Political agitation that shuts down cities, disrupts the economy, or undermines investor confidence harms the entire nation. Criticism of the government is healthy in a democracy, but destabilization for short-term political gain is self-defeating. We must also strengthen institutions, depoliticize bureaucracy, and encourage merit-based governance — only then will we have the capacity to deliver on our international commitments.
Q: How do you evaluate the achievements of the current government on both domestic and international fronts?
A: By the grace of Allah, the present government has managed to steer Pakistan away from the brink of default, a monumental achievement considering the global economic turbulence and the heavy debt burden we inherited. Per capita income has risen from $1,600 to $1,824, which, while modest, reflects an upward trend. The Pakistan Stock Exchange’s unprecedented rise from around 60,000 points to approximately 145,000 points signals renewed investor confidence.

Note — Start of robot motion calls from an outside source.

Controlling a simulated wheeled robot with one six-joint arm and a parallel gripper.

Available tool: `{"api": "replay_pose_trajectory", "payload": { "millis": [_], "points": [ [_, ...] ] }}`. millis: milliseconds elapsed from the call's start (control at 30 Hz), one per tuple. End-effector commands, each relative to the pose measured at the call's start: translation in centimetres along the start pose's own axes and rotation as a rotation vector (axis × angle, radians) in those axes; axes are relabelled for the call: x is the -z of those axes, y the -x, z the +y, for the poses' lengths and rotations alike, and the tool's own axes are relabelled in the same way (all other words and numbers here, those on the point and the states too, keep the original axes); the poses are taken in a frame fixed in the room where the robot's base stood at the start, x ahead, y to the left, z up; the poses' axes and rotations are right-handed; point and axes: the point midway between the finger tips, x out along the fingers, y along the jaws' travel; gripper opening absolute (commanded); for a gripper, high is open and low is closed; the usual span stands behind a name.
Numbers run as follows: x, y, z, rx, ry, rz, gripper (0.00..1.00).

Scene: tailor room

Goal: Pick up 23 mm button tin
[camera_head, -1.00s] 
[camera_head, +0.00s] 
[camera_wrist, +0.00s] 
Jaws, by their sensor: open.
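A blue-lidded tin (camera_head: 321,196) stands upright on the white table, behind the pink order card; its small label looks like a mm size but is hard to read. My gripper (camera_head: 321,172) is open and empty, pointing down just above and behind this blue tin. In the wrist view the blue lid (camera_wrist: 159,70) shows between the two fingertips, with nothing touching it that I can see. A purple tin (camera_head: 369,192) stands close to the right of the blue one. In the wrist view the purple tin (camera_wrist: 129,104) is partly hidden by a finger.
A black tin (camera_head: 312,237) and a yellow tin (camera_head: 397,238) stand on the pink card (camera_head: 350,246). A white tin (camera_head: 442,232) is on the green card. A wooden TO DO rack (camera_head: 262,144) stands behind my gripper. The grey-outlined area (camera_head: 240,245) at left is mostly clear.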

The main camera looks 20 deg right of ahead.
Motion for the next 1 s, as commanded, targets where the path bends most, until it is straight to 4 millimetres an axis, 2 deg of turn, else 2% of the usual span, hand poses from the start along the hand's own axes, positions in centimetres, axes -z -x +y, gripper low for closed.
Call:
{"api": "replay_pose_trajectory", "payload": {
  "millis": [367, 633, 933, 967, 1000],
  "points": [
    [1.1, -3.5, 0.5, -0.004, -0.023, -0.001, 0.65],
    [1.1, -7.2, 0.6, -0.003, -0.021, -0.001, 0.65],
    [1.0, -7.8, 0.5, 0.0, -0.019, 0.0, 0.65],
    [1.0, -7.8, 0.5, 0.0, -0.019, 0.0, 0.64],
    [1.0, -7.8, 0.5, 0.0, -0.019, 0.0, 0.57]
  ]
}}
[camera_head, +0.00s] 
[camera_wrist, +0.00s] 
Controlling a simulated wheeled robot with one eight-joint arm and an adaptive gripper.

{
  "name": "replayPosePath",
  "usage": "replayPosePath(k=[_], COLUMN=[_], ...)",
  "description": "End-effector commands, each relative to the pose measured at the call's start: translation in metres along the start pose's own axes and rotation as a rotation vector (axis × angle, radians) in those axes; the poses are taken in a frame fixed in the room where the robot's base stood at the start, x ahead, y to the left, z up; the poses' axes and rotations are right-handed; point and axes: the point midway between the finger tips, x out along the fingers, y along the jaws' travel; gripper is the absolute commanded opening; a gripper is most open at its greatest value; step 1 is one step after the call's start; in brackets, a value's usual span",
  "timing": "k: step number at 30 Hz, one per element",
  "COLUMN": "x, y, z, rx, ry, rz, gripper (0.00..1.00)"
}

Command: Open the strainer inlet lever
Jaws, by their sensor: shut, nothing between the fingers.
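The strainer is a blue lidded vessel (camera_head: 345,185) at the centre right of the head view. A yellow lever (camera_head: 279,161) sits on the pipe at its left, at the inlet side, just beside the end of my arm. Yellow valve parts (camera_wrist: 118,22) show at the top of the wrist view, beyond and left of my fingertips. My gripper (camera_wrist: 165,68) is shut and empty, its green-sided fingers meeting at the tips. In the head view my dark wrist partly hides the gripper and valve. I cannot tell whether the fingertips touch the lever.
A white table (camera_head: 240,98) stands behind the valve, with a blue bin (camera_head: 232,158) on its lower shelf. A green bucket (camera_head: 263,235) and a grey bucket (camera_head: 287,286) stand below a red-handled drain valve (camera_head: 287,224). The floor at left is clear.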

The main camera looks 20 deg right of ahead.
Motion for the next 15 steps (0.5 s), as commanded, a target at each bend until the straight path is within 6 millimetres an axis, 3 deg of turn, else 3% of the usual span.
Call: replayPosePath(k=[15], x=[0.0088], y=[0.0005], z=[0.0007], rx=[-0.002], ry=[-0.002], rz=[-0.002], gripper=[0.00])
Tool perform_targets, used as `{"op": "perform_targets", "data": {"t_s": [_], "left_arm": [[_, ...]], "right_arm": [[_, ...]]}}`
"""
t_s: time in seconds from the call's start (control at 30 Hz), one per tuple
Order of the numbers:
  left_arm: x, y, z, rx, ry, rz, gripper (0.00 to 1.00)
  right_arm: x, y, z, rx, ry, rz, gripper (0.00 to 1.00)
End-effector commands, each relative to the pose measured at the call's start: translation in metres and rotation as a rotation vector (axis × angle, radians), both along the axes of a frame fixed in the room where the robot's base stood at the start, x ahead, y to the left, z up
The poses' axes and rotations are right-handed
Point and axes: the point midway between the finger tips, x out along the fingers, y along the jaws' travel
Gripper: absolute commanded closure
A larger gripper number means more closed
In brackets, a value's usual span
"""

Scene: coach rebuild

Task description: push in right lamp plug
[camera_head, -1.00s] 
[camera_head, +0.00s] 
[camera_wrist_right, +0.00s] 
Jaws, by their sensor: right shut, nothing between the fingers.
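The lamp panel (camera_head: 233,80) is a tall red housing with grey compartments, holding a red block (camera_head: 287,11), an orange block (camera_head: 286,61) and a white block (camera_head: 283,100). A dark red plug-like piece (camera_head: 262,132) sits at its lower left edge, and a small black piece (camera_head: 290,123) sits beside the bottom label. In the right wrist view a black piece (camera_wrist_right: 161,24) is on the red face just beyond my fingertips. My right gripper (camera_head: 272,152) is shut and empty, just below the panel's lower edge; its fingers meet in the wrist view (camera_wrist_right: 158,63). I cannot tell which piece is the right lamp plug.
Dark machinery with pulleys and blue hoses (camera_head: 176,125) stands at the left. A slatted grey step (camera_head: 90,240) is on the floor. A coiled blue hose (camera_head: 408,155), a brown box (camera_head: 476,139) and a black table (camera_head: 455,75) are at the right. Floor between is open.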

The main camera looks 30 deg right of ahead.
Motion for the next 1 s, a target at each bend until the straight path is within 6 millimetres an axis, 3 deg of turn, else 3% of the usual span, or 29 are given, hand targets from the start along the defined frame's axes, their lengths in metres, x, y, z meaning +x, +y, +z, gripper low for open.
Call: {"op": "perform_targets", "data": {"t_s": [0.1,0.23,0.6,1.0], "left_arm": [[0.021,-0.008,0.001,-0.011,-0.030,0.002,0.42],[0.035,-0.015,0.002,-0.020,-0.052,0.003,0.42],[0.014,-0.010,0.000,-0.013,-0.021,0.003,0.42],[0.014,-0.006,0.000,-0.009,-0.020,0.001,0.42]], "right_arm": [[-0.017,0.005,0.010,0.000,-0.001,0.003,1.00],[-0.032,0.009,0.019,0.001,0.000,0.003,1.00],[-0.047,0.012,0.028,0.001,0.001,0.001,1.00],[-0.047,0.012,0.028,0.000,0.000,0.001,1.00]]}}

Foreign exchange reserves have strengthened, and exports have grown by 17% to 20% in the current month. These are not small gains. However, sustaining this momentum requires expanding industrial output, modernizing agriculture, boosting IT exports, and ensuring affordable energy for businesses. The government must work hand-in-hand with the private sector, provide policy stability, and remove unnecessary bureaucratic hurdles that choke entrepreneurship.
On the diplomatic front, Pakistan has regained credibility. Our relations with China remain unshakable, our ties with the U.S. have improved without compromising on CPEC, and our balanced engagement with Iran and Saudi Arabia has enhanced our regional stature. The government’s proactive role in forums like the SCO and its outreach to Africa, the EU, and Latin America are laying the foundation for diversified economic and political partnerships.
If we stay the course, protect strategic projects like CPEC from political turbulence, and continue to improve governance, I am confident Pakistan will not only recover but also emerge as a stronger, more respected nation on the world stage.